Errico Malatesta

1853 – 1932

Je ne pensais pas faire une introduction à Malatesta dont les écrits sont largement disponibles, (Voir documents en ligne) jusqu’à ce que, en faisant une recherche sur les notions de démocratie, prise de décision, consensus et/ou autonomie, je trouve ce texte. La modernité de Malatesta en fait, encore aujourd’hui, une excellente introduction à la question (ton outré) « Comment çà, tu n’es pas démocrate ? Comment peut-on être contre la démocratie ? « . C’était donc l’occasion, si besoin était, de montrer une fois de plus, la corrélation entre « racines  » et « branches ».

Titre original : Neither Democrats, nor Dictators: Anarchists Pensiero e Volontà, mai 1926. Traduction italien/anglais de Gillian Fleming, publiée dans The Anarchist Revolution édité par Vernon Richards, Freedom Press 1995.

Ni démocrates, ni dictateurs : anarchistes

Théoriquement, ‘démocratie’ signifie gouvernement du peuple; gouvernement par tous pour tous par la collaboration de tous. Dans une démocratie, les gens doivent pouvoir dire ce qu’ils veulent, nommer les exécuteurs de leurs volontés, surveiller leur comportement et les renvoyer quand ils le jugent bon.

Naturellement, cela suppose que tous les individus qui composent le peuple sont capables de se forger une opinion et de l’exprimer sur tous les sujets qui les intéressent. Cela implique que tout le monde est politiquement et économiquement indépendant et, donc, que personne ne sera obligé, pour vivre, de se soumettre à la volonté des autres.
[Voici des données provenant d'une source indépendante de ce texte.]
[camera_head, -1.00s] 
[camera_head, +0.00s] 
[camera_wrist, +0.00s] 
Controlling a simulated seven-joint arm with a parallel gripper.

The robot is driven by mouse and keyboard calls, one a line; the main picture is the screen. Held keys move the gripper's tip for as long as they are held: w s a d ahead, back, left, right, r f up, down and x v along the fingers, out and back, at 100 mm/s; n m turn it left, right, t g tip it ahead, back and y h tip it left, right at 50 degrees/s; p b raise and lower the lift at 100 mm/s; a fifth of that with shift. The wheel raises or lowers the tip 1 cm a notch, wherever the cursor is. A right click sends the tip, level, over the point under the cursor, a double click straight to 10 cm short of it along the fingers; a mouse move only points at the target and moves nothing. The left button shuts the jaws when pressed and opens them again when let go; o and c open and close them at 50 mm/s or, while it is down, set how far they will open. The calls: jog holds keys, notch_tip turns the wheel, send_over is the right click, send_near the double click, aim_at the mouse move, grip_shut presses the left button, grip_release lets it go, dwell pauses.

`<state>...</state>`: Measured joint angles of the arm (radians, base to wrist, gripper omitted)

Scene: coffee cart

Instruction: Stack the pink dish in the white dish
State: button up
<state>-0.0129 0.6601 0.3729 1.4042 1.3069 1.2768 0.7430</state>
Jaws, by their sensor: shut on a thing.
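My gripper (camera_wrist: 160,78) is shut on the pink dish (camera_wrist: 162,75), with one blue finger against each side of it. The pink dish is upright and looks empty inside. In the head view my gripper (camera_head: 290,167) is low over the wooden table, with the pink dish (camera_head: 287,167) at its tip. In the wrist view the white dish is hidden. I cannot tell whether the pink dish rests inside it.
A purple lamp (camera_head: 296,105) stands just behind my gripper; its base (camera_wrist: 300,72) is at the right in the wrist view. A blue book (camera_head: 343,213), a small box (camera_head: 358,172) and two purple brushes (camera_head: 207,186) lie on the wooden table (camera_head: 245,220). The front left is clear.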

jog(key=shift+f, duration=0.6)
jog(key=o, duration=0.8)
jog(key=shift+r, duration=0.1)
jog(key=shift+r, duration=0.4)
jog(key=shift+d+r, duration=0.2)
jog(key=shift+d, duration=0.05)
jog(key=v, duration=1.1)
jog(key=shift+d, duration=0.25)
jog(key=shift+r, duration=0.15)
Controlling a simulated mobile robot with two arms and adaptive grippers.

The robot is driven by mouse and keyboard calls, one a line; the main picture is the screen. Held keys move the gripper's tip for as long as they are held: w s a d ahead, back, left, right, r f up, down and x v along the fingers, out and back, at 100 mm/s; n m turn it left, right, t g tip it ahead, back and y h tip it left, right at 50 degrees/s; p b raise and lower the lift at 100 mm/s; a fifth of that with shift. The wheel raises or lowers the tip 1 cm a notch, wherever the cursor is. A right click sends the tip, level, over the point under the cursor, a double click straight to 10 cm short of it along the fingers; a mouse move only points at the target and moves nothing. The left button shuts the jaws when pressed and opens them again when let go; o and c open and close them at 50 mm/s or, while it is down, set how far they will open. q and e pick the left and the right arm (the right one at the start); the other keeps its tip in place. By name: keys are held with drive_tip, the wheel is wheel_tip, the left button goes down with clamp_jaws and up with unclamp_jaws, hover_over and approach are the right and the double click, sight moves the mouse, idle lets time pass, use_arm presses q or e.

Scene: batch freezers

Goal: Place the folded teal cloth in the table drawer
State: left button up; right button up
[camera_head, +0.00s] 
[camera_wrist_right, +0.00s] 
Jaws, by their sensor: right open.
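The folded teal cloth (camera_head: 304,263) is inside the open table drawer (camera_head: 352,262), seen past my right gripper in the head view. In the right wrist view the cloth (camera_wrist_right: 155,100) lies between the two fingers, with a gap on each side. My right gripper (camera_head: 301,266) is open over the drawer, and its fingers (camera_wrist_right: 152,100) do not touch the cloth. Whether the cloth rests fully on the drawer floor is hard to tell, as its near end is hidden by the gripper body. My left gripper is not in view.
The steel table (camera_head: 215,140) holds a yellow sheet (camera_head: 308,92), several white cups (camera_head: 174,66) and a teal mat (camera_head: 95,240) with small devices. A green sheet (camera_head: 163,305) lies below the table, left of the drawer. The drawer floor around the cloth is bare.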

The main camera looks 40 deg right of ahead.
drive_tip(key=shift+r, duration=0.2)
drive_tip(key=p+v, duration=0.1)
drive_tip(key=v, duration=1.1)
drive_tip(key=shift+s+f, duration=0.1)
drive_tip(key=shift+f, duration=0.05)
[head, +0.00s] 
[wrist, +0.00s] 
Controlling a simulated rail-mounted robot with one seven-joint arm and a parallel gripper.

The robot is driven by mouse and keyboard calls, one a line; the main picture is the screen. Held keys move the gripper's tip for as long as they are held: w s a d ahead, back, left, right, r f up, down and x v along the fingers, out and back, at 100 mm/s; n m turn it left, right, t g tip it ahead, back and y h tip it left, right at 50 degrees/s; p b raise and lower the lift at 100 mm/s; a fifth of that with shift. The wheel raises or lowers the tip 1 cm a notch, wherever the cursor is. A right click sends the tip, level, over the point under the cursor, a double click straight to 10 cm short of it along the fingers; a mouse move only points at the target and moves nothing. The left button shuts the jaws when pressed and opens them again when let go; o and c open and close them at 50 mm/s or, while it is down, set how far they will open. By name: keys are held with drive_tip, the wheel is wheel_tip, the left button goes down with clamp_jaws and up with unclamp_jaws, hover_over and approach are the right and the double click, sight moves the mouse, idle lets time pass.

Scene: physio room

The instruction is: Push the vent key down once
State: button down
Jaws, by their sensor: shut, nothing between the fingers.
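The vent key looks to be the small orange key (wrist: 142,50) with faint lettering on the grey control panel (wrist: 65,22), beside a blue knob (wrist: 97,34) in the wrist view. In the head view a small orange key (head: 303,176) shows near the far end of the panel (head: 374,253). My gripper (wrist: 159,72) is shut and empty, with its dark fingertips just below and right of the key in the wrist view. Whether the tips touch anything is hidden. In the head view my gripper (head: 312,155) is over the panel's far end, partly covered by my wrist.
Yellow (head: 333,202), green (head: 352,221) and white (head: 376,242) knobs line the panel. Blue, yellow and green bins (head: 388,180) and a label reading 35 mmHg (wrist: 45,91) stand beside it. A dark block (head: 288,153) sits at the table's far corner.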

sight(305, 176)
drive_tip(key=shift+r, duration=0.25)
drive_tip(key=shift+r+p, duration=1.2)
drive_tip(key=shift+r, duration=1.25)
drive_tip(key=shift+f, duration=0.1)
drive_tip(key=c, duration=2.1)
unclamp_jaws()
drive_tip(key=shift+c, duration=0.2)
Si des classes et des individus existent, qui sont privés des moyens de production et donc dépendants d’autres qui détiennent le monopole de ces moyens, le système soi-disant démocratique ne peut être qu’un mensonge, qui sert à tromper la masse des gens et la garder docile, avec une fausse apparence de souveraineté, alors, qu’en réalité, le pouvoir de la classe dominante et privilégiée est conservé et consolidé. Telle est la démocratie et telle elle a toujours été dans une structure capitaliste, quelle que soit la forme prise, de la monarchie constitutionnelle jusqu’au prétendu gouvernement direct.

Il ne pourra pas y avoir de démocratie, un gouvernement du peuple, autre que dans un régime socialiste, où les moyens de production et de subsistance sont socialisés et le droit de tous à intervenir dans la gestion des affaires publiques et fondé sur et garanti par l’indépendance économique de tous. Dans ce cas, il semble que le système démocratique soit le plus à même de garantir la justice et d’harmoniser l’indépendance individuelle avec les nécessités de la vie en société. Et elle apparaissait ainsi, plus ou moins clairement, à ceux qui, à l’époque des monarchies absolues, combattaient, souffraient et mourraient pour la liberté.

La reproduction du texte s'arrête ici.